The action, which slightly resembled a “Transformers” movie production, was conducted by the Local Emergency Planning Committee (L.E.P.C.) of DeKalb County as an ethanol foam suppression training exercise. About 20 firefighters from departments in Waterman, Shabbona, Big Rock, Hinckley, Montgomer, and Mt. Prospect participated in the training session.
Frank Beierlotzer, contractor for the L.E.P.C., staged a 911 call via cellphone, acting as a disoriented passerby reporting an accident to local emergency responders. The firefighters then did a simulated “box alarm,” calling other departments to assist with the fires.
“It is truly a test of not only just the fire guys, but the whole system,” said L.E.P.C. member Bob Coulter from DeKalb, who has an extensive background dealing with chemicals spills.
“From the initial beginning, we found out that fire departments didn’t actually have the correct foam to put out ethanol fires,” Coulter said. “Now, most of the local communities have all the upgraded top-of-the-line foam, so if there is an incident the communities can feel comfortable knowing that they have fire departments that can put out the fire.”
Most of the fire departments the L.E.P.C. works with are volunteer departments, so they don’t get as many opportunities to do this kind of exercise. Also, they usually don’t have access to the funds to provide the training.

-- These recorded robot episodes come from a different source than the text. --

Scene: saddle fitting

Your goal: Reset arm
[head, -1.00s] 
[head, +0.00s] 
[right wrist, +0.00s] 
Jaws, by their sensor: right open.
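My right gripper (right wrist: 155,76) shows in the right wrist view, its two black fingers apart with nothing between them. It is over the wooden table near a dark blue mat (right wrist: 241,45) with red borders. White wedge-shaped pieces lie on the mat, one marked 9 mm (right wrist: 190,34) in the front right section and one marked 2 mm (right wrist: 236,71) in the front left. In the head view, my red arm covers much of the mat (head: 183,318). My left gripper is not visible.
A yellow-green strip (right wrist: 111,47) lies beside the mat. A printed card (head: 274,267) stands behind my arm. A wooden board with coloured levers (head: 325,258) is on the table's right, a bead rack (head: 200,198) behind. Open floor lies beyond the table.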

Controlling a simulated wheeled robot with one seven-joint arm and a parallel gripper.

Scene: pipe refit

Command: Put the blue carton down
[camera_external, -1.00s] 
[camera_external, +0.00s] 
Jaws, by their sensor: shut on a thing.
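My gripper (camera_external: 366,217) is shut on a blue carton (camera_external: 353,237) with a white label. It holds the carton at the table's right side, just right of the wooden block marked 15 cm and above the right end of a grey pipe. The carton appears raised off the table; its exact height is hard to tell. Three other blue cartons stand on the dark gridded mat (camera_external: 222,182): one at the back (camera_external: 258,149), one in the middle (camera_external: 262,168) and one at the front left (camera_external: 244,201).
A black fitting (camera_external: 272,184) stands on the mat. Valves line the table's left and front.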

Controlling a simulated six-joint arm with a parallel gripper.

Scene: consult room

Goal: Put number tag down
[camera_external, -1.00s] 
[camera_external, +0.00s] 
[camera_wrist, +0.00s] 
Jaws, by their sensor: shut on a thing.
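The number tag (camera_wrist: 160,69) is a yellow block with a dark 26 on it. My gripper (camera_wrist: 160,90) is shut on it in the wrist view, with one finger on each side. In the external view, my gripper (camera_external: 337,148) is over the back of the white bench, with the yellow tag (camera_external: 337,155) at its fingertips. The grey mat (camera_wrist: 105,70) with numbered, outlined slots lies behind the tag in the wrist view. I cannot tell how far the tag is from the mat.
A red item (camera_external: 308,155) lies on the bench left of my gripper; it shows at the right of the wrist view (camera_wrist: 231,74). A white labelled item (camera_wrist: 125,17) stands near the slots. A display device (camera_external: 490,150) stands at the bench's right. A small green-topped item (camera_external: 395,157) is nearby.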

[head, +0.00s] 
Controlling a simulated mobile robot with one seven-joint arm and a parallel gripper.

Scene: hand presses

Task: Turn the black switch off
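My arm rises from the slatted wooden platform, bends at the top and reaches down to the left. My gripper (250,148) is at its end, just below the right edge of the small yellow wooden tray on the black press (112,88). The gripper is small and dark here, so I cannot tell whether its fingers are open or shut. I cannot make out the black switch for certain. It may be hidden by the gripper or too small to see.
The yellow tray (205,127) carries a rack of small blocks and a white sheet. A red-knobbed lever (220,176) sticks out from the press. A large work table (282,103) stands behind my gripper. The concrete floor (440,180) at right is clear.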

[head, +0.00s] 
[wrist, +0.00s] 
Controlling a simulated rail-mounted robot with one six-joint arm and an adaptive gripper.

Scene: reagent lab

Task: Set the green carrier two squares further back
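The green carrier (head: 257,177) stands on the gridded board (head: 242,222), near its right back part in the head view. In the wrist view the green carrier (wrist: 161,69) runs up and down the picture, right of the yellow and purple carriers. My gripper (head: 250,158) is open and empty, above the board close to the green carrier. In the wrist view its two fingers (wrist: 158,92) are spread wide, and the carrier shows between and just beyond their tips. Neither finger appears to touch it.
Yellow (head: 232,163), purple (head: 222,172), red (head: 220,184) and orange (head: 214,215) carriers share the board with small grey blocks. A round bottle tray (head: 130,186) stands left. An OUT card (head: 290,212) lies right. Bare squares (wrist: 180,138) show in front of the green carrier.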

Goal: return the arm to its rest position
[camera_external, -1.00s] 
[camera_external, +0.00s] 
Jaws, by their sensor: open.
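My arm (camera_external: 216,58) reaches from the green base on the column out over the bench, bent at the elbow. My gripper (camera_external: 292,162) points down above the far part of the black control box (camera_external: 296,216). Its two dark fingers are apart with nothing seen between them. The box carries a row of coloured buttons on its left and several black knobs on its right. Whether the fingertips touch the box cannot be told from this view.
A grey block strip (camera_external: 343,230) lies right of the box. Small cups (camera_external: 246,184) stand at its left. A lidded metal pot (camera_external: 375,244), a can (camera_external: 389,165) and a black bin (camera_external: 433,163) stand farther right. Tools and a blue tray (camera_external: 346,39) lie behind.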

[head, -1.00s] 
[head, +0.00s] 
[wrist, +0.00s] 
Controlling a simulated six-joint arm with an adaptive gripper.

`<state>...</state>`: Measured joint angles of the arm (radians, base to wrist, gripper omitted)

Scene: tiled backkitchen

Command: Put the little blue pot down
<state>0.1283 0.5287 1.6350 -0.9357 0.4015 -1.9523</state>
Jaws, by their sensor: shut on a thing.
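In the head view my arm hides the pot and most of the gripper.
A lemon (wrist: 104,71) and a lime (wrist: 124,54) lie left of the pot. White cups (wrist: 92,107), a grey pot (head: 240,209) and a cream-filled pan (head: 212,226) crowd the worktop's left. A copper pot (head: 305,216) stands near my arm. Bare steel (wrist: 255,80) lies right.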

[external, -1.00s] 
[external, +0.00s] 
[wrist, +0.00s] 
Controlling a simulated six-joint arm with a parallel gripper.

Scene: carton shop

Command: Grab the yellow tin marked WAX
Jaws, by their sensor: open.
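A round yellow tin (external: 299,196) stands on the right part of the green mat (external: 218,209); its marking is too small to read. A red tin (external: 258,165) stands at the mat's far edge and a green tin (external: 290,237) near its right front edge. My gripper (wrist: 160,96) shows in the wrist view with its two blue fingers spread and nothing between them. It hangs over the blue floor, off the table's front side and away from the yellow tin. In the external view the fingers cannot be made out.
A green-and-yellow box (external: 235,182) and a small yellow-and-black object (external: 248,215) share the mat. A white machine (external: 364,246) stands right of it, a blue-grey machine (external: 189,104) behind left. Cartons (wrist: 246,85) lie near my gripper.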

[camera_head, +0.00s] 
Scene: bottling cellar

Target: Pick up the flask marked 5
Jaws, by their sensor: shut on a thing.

“In order to get grant money for what we do, it has to be a transportation-related chemical,” Beierlotzer said.
The firefighters practiced flowing foam on real ethanol fires. They did one cycle of fires, then removed the foam and re-started the fires. They had about 100 gallons of ethanol to use for the fires.
“You flow foam; you don’t spray foam,” Beierlotzer said. “The idea is, you put a blanket over the liquid so the vapors don’t come up and catch on fire. You’re basically smothering the fire, not putting it out with water. If you put water in there, you’re spreading it.”
Lt. Matt Speerly from the Waterman Fire Department said this training was important because they don’t often get a chance to work with foam and vehicle fires and also coordinate with other departments.
“It’s nice to be able to use foam and work with everybody and have fun doing it,” Speerly said.
Glen Baum, volunteer firefighter/paramedic with the Big Rock Fire Department, conducts this kind of training with high school students as an instructor in the Fire Science program at the Fox Valley Career Center at Kaneland High School.
“The gentleman that really needed to be out here was the representative from Burlington Northern Santa Fe; he would have added some more stuff to it,” said Baum, of Oswego. “This would be more rail car and semi-truck stuff.”
He said there is a place out in Pueblo, Colorado, called SERTC that does training like this on rail cars.
“Everybody should be cognizant of what’s going down the railroads and down the highways. With the development of fuels, this is something you could see,” Baum saod.
The next emergency training exercise for the I.E.P.C. will be with the MABAS Division #6 Hazardous Materials Response Team on Sept. 18 at DeKalb Taylor Municipal Airport.